I was reminded of this incident when a group of Maltese Muslims, some newly converted to Islam and some others who had recently acquired Maltese citizenship, attempted to stir some noise against the possibility that the wearing of the burqa or the Saudi and Yemeni niqab in certain public places would be limited or prohibited. 

What drew my attention was this group claiming that the burqa or the face-covering niqab is Islamic and that Muslim women must wear them. Consequently, they add, any measure preventing them wearing them amounts to a breach of their religious rights.

It is well known that the number of women who wear the niqab in the Muslim community in Malta does not exceed the number of fingers on one hand. This reflects the situation with Muslim women around the world. 

Those defending the burqa/niqab often claim that this option is a duty ordained by the Islamic law, and avoid revealing the fact that this attire is basically a social traditional wear of some societies in Afghanistan and in the Gulf. 

These are typical costumes in specific geographic regions with no ties to the Islamic Shariah. 

In fact, most Muslim scholars and theologians reject the Bedouin postulation that wearing the niqab is mandatory. 

In turn one asks, as I had done with our friend Yusuf Islam/Cat Stevens: If this were Islamic attire, then how would one define the saris worn by Muslim women in Sri Lanka, Mauritania and the Sudan or the wide range of traditional attire of Muslim women in different parts of the world?

The opinions that are significant in such contentious matters of a social and cultural nature, rather than Islamic, are those of the jurisprudential councils and scientific academies. These strive to deduce provisions that are inherently captive to the time and place to realise the interests of the people rather than the personal whims of a minority, even if Muslim. 

Islam is bigger and greater than any sect, faction, segment or free thinker, let alone than some extremist self-appointed “experts” in Islamic Law who want to make the wearing of the burqa a religious obligation. 

The established fact is that the majority of great Islamic Scholars (faqihs) and respected Islamic Law (fiqh) academies have always rejected the claims of some extremists who tried to pin a religious obligation on that attire known as the burqa. 

It is useful to reiterate that the Islamic fiqh is the outcome of human, worldly efforts that allow the faqihs to differ each according to his environment and time. Moreover, sometimes it is permitted or even mandated to adapt the deduced provisions as circumstances and times and places change along with the surrounding reality. This is the best established manner in which to preserve the intents of the Sharia to realise Muslim interests and to lift discomfort and hardship off them. To say anything different, will be a call to ossification and stagnation. 

Coincidentally, while writing these lines, I googled to find out the latest news regarding our friend Yusuf Islam/Cat Stevens, reminded as I was of my conversation with him by those of our Maltese Muslim friends who maintain that wearing the niqab is a duty. 

In my search I came across some remarks attributed to the famous singer who, a few years after our meeting, acknowledged his mistake in giving up singing, having believed that Islam prohibited it.

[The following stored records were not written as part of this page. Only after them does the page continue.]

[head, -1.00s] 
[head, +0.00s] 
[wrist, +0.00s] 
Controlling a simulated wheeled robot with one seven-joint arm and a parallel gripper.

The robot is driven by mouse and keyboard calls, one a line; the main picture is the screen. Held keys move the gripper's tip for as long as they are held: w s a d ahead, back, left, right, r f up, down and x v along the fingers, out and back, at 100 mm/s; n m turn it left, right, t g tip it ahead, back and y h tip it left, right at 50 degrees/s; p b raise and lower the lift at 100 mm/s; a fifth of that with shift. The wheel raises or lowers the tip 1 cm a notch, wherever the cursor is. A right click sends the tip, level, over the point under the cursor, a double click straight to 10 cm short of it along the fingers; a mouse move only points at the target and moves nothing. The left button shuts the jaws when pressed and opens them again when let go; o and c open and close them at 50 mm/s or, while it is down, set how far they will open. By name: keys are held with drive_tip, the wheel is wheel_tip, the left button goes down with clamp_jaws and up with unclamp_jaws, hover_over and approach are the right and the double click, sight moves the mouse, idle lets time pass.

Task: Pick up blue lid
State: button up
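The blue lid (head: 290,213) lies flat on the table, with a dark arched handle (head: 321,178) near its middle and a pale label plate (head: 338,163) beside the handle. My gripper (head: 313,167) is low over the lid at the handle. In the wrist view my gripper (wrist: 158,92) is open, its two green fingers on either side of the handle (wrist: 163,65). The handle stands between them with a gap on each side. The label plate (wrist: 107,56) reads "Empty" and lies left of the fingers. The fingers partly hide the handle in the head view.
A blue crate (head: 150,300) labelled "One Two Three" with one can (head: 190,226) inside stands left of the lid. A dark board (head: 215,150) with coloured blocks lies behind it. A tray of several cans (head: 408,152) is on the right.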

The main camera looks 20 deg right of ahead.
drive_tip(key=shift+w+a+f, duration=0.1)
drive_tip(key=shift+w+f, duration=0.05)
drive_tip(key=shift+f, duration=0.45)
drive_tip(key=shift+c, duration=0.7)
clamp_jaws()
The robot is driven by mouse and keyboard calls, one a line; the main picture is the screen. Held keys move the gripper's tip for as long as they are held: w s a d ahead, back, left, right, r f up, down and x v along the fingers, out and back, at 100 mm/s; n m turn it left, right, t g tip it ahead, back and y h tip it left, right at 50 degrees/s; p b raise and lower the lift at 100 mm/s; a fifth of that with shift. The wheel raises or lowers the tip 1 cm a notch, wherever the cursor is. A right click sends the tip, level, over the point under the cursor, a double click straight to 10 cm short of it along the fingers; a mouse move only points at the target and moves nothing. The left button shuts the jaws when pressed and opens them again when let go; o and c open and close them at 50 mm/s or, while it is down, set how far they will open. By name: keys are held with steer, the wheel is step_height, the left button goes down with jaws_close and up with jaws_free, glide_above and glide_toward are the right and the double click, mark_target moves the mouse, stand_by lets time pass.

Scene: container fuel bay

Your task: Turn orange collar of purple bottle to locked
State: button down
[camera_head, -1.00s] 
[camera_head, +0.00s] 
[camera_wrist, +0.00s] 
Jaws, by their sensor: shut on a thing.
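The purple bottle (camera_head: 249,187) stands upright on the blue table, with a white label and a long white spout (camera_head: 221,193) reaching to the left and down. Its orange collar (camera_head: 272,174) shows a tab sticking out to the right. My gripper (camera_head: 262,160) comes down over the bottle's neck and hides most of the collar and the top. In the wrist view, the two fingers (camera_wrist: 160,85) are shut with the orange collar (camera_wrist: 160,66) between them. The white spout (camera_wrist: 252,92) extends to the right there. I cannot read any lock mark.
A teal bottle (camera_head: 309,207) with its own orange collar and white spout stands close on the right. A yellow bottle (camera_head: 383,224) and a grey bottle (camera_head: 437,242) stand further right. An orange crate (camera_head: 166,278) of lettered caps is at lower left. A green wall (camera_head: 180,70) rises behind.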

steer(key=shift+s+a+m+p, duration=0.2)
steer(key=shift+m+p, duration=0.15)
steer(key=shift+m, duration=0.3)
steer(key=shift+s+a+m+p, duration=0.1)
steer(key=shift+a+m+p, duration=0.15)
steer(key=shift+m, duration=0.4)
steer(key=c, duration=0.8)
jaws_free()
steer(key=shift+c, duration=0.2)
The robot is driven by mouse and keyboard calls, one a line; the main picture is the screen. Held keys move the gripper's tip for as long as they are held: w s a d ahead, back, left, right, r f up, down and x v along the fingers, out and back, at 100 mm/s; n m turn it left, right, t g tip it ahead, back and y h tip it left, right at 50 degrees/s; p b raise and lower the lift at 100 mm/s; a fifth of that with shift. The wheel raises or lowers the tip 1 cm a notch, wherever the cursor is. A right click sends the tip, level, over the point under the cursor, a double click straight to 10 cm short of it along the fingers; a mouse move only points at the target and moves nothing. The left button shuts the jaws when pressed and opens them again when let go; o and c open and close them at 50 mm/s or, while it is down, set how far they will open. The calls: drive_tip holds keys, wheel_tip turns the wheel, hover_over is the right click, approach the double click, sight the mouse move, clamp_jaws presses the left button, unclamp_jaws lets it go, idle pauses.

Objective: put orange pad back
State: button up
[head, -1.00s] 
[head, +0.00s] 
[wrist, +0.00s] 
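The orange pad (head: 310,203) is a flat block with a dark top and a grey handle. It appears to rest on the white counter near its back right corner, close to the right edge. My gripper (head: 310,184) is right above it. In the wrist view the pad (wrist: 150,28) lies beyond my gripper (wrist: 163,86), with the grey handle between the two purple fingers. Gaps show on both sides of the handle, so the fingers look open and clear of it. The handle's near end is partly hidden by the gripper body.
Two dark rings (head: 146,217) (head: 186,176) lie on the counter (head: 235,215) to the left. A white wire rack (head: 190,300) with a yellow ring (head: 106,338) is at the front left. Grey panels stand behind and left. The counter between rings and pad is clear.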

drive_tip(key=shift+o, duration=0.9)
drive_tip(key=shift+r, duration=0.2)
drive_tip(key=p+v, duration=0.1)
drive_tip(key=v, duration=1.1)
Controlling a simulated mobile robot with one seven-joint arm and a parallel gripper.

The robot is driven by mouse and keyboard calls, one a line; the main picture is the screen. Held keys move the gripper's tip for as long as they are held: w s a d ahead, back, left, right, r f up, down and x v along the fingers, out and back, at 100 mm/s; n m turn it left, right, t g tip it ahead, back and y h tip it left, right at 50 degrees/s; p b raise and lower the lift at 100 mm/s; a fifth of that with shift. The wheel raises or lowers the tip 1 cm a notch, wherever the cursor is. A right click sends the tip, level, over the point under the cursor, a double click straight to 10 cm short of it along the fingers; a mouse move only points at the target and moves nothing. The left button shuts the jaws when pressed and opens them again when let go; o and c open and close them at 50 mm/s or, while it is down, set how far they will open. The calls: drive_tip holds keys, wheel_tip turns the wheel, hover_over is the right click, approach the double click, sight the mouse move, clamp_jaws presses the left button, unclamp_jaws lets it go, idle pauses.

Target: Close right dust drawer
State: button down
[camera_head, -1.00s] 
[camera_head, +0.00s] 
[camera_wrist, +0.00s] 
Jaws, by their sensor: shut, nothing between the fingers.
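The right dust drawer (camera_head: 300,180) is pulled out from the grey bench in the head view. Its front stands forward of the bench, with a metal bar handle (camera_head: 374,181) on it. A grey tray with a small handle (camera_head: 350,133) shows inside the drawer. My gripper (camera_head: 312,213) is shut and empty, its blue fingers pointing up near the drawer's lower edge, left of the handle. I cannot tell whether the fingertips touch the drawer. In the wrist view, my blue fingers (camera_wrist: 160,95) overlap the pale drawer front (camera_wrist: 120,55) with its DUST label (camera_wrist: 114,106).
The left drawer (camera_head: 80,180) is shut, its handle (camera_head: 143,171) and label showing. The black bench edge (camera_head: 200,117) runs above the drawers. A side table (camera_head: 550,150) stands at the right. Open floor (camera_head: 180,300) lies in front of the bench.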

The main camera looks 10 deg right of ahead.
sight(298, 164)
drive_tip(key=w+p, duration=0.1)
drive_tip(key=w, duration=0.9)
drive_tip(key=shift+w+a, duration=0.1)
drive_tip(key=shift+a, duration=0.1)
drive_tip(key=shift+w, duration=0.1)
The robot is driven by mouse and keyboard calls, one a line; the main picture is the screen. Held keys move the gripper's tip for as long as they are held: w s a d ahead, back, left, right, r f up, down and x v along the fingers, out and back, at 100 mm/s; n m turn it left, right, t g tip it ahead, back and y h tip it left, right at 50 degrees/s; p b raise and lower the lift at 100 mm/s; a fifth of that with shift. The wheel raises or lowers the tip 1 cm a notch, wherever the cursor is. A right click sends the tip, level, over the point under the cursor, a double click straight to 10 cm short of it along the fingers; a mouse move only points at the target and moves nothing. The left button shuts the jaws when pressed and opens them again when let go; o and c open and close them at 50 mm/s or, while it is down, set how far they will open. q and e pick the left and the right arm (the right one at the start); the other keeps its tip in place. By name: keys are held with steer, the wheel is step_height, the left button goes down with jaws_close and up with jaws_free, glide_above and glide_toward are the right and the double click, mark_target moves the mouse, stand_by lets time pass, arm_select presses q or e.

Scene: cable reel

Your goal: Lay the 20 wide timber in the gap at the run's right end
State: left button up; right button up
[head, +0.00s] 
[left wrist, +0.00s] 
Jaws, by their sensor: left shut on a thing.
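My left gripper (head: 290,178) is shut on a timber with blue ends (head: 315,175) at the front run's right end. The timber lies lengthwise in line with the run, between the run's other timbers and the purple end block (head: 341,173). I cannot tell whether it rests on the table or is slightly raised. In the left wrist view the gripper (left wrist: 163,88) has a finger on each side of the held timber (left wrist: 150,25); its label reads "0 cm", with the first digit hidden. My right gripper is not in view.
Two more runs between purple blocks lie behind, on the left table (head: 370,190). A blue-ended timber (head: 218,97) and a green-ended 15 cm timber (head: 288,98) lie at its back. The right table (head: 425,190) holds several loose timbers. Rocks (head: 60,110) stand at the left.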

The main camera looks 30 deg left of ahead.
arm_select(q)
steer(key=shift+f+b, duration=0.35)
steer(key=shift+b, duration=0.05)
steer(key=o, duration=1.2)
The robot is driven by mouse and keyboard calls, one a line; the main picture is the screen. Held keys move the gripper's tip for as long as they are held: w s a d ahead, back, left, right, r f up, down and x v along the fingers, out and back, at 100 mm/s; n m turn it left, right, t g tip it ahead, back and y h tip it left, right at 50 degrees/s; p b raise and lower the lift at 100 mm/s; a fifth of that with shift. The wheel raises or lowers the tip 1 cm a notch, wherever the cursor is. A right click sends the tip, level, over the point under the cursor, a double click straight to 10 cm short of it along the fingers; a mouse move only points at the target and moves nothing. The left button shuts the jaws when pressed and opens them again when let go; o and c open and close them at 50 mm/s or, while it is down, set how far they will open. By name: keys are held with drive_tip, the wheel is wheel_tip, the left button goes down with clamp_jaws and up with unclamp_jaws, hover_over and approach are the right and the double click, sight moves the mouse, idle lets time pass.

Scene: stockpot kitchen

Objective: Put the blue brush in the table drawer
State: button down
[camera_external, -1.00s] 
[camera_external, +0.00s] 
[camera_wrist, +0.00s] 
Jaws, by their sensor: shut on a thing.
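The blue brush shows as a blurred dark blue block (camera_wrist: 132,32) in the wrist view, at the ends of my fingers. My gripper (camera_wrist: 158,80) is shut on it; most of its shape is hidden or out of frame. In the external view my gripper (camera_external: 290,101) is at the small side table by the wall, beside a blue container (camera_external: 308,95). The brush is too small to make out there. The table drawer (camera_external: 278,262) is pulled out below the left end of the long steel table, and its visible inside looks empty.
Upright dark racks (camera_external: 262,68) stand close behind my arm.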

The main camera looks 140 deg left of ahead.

More fascinating was the fact that since then he has returned to singing and has released more than one album. 

On the occasion of the 2000 re-release of his Cat Stevens albums, Yusuf explained that he had stopped performing in English due to his misunderstanding of the Islamic faith. “This issue of music in Islam is not as cut-and-dried as I was led to believe... I relied on hearsay that was perhaps my mistake.”

Clearly, a new conversion is usually coupled with excessive enthusiasm and extreme impulsivity. This can produce positive energy if channelled into acquiring and deepening knowledge from valid Islamic sources and scrutinising its various religious tenets. In doing so, they would realise the truth of the axiom that Islam is bigger than to be contained by one ijtihad (independent reasoning), one doctrine, or one opinion. 

Islam can contain all of the ijtihads but it is loftier than all of them. 

Everything that is human and worldly is limited by its time and place while the heavenly revelations are preserved by the providence of God and are valid for every time and place.